▶ **Directive**
Output the line containing "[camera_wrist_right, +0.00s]" and each line after it through the end of the data, exactly as written, with pictures left out.
=-=-=-=-=
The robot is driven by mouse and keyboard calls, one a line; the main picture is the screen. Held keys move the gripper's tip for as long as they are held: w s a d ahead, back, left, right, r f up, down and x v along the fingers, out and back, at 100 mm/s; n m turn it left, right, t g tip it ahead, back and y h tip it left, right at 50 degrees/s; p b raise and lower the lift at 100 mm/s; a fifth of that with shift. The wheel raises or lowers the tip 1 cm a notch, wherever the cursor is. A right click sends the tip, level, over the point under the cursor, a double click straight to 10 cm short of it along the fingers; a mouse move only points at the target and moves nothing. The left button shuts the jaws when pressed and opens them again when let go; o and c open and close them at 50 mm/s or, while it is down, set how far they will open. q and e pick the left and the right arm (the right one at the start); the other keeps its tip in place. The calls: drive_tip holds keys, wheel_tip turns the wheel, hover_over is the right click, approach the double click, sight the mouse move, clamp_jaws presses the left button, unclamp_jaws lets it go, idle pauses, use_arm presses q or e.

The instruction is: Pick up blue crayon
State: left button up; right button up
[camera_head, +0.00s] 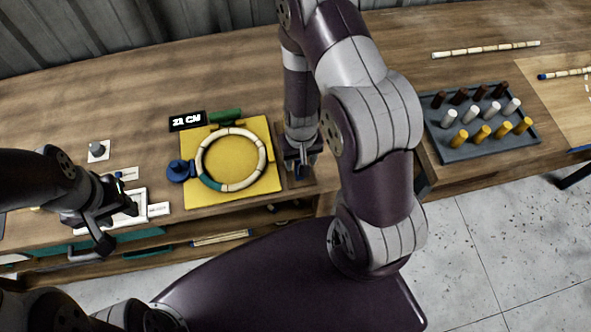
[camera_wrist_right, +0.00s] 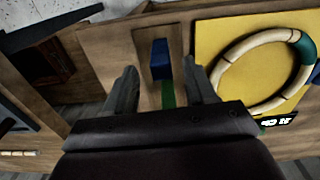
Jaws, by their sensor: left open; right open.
=-=-=-=-=
▶ **Final answer**
[camera_wrist_right, +0.00s] 
Jaws, by their sensor: left open; right open.

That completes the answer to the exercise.